EXCERPTED RECORDS:

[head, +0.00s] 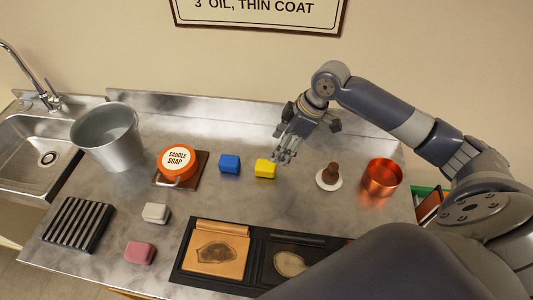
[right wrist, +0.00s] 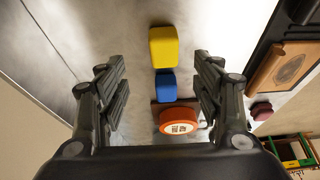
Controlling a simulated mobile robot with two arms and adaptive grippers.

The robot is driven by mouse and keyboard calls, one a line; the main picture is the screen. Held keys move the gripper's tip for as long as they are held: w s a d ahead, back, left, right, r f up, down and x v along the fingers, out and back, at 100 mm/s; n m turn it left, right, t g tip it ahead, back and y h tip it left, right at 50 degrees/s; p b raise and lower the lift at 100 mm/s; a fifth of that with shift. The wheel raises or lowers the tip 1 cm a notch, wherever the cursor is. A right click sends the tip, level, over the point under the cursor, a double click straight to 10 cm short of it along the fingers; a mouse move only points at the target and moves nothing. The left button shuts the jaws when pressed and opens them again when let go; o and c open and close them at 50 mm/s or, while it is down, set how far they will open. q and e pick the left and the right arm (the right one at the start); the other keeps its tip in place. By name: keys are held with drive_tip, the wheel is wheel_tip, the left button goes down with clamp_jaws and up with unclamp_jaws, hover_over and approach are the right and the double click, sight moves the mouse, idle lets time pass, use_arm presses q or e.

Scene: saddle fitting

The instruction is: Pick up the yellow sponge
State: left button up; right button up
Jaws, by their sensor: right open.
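The yellow sponge (head: 265,169) lies on the metal counter in the head view, just right of a blue sponge (head: 230,164). My right gripper (head: 284,157) is above and just right of the yellow sponge, fingers pointing down. In the right wrist view the yellow sponge (right wrist: 163,47) shows at the top, between and beyond the open fingers (right wrist: 160,85). The fingers hold nothing and look apart from it. The blue sponge also shows in the wrist view (right wrist: 166,86). My left gripper is in neither view.
An orange saddle soap tin (head: 177,160) sits left of the blue sponge. A brush on a white dish (head: 328,180) and a copper cup (head: 382,177) stand to the right. A black tray (head: 255,247) lies in front. A metal bucket (head: 107,138) stands at left.

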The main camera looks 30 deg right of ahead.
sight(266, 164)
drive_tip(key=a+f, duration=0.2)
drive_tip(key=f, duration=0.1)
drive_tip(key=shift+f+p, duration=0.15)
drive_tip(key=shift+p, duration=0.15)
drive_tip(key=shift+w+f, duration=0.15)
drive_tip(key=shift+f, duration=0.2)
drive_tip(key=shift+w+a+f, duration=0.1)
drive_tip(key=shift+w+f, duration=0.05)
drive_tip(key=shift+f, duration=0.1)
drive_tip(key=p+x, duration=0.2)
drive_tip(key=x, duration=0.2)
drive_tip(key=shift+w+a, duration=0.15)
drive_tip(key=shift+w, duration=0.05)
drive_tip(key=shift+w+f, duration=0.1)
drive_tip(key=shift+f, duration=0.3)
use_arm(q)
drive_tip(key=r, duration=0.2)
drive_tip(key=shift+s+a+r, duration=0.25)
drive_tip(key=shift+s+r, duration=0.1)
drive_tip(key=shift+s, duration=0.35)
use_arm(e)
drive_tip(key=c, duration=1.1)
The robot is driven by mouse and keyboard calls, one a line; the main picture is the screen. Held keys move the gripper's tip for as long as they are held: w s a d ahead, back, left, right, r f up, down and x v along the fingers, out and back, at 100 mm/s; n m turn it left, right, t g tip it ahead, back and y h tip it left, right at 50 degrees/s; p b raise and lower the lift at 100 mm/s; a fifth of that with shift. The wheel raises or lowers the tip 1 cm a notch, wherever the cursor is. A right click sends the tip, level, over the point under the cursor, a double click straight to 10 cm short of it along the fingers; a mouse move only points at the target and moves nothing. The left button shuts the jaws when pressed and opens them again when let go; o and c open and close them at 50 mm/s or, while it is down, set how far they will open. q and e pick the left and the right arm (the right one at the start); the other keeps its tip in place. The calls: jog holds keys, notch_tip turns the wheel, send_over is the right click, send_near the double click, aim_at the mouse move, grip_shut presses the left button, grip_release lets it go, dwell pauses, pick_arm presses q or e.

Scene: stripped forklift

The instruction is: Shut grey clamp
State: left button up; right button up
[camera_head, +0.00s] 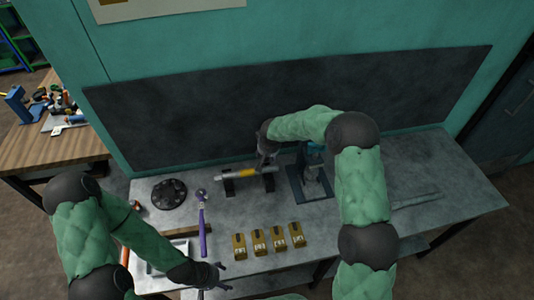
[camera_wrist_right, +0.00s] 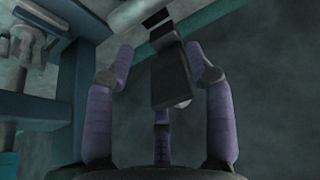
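My right gripper (camera_head: 264,163) is over the bar stand in the head view. In the right wrist view its purple fingers (camera_wrist_right: 162,68) are spread, one on each side of a dark grey block (camera_wrist_right: 169,78). The block looks like part of the clamp, but I cannot be sure. I cannot tell whether the fingers touch it. In the head view a grey bar (camera_head: 230,176) with a yellow middle lies across a dark stand (camera_head: 228,188), partly hidden by my right gripper. My left gripper (camera_head: 224,277) is open and empty near the table's front edge.
A teal press (camera_head: 312,178) stands just right of the stand, close to my right arm. A black round plate (camera_head: 169,194), a purple-handled tool (camera_head: 202,225), several yellow-brown boxes (camera_head: 260,243) and a tray (camera_head: 166,258) occupy the bench (camera_head: 455,190).

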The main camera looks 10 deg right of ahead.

INSTRUCTIONS TO FOLLOW:
Considering only the records above, state the number of lines that include the word "Scene", with nothing added.

EXERCISE OUTPUT:
2